E’ d’obbligo però in questa occasione sottolineare alcune gravi criticità. Innanzitutto la cultura attuale, che da troppo tempo si è affermata nell’Amministrazione Penitenziaria , quella che vede il carcere quasi esclusivamente strumento di sicurezza e basta. In altri termini il carcere non è il luogo nel quale si lavora per attuare l’art. 27 della Costituzione Repubblicana, ma viene considerato quasi esclusivamente un luogo di lavoro dove i detenuti sono, purtroppo, un corollario necessario, ma quasi mai indispensabile. Con ciò si vuole dire che nella concezione dei più, il carcere non è il luogo dove i detenuti debbono rimanere per essere trattati (lavoro, scuola, attività culturali, ricreative e sportive, religione – art.15 della legge 354 ), ma è solo il posto di lavoro della Polizia Penitenziaria , dove accidentalmente può accadere che si faccia qualcosa per i detenuti.
Il restante personale se non c’è è meglio.
Signor ministro, non può funzionare così….
Bisogna ripartire dalla centralità del detenuto e dai suoi bisogni, ed è intorno a questi che deve essere organizzata la vita del carcere e dei suoi componenti. Bisogna ripartire da qui non soltanto per dare adempimento al mandato costituzionale , ma perché significa molto prosaicamente abbattere la recidiva che, sappiamo avere valori altissimi per soggetti peggiorati dal vuoto detentivo. Il sovraffollamento tuttavia è da tempo un bell’alibi per non fare nulla, accentuare il concetto di sicurezza, esasperare le situazioni e dimostrare che non vi è spazio per pensare e fare altro.
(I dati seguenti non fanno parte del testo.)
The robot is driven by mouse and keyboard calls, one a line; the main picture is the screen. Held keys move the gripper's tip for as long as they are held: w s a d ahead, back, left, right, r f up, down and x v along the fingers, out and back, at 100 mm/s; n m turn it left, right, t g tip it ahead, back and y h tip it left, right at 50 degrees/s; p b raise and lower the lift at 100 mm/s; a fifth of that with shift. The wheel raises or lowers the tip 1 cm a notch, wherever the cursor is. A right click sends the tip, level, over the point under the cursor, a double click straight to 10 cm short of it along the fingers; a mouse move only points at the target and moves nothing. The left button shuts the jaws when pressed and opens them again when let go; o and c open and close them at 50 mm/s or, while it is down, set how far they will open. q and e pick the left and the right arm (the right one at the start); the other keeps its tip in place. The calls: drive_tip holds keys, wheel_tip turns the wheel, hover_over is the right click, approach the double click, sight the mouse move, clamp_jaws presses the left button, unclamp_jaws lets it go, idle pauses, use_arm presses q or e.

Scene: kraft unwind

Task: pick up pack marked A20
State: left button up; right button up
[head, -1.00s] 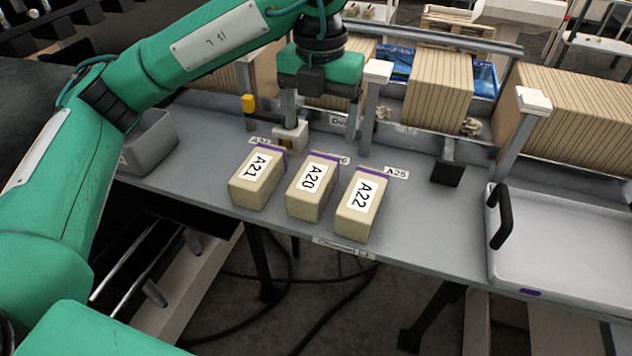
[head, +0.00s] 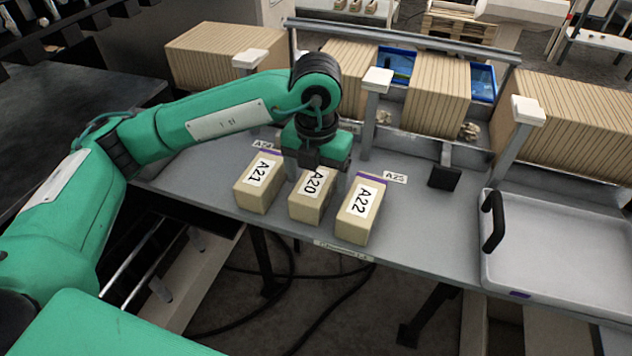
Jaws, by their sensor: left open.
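The pack marked A20 (head: 308,205) is a tan block with a white label on top. It stands on the grey table between the pack marked A21 (head: 257,190) on its left and the pack marked A22 (head: 357,213) on its right. My left gripper (head: 318,180) is open and points down over the far part of the A20 pack. It hides that pack's far end and part of its label. One finger shows near the gap between A20 and A22; I cannot tell whether the fingers touch the pack. My right gripper is not in view.
A white tray with a black handle (head: 494,221) lies at the right of the table. Posts with white caps (head: 376,80) stand behind the packs, with large striped brown stacks (head: 437,92) beyond. The table's front edge is close to the packs.

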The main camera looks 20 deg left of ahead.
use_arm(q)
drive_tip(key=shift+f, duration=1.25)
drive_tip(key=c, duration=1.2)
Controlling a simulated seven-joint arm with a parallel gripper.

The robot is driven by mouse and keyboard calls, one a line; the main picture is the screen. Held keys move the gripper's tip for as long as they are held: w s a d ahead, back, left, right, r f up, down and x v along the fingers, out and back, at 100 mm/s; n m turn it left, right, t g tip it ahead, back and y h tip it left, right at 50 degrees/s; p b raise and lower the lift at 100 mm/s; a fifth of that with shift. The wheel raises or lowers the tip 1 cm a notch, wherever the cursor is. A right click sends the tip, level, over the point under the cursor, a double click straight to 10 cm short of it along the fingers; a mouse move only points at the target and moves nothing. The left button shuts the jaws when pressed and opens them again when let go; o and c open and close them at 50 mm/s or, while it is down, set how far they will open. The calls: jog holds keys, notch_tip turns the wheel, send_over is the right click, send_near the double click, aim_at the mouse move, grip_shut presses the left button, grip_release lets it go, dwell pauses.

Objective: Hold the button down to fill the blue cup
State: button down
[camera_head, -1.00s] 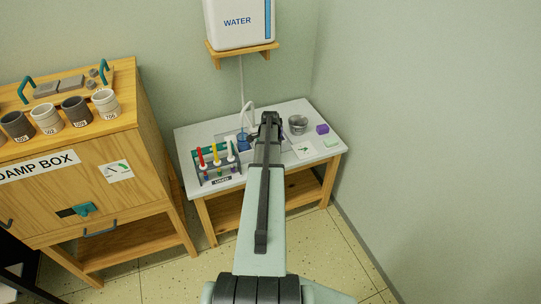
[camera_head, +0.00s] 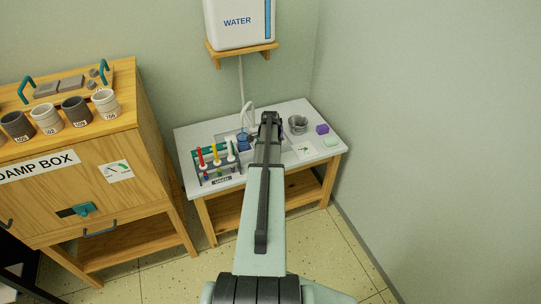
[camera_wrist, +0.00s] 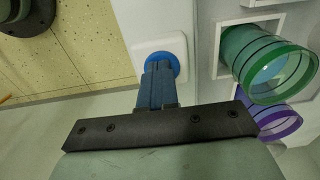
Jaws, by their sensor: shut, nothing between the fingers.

D’altro canto va detto che non può essere applicato lo stesso concetto di sicurezza che è il patrimonio delle forze dell’ordine nel mondo libero: la sicurezza in carcere deriva soprattutto dalla qualità della vita al suo interno. Certamente se si esasperano le tensioni e le paure ci sarà una reazione sempre più scomposta e sempre meno sicura per tutti, che può portare indistintamente al suicidio sia dei ristretti che di chi vi opera. E la manipolazione di queste dinamiche porta con sé anche la successiva chiusura alle istanze di rieducazione, che sono cogenti per tutti i funzionari dello Stato e forze di Polizia, perché parte del dettato costituzionale.
L’opposizione portata avanti sul tema della sorveglianza dinamica ne è un esempio eclatante. Così come è significativo l’avanzare della cultura che vede la prospettiva lavorativa degli operatori penitenziari strettamente intesi (in particolare della polizia penitenziaria) non dentro ma fuori dal carcere : il punto di massima attenzione su cui convergono le aspettative. E non è un caso che la fuga da esso e dalle sue dinamiche sia ampiamente sostenuta, nel concreto, da tutte le OO.SS. di polizia penitenziaria.
Signor ministro, non può funzionare così….
E su questi presupposti si avviluppa tutta la vita amministrativa del DAP.
C’è poi la partita delle nomine politiche dei vertici nelle Direzioni Generali: il fatto che le nomine ai vertici siano politiche porta con sé la circostanza che questi ultimi siano messi in condizioni di non operare, indipendentemente dalla correttezza istituzionale delle posizioni e dal loro essere integerrimi. Il riferimento purtroppo non è più la legge e la correttezza istituzionale, ma l’acquiescenza o meno alle istanze non sempre corrette di chi fa politica e di chi fa sindacato.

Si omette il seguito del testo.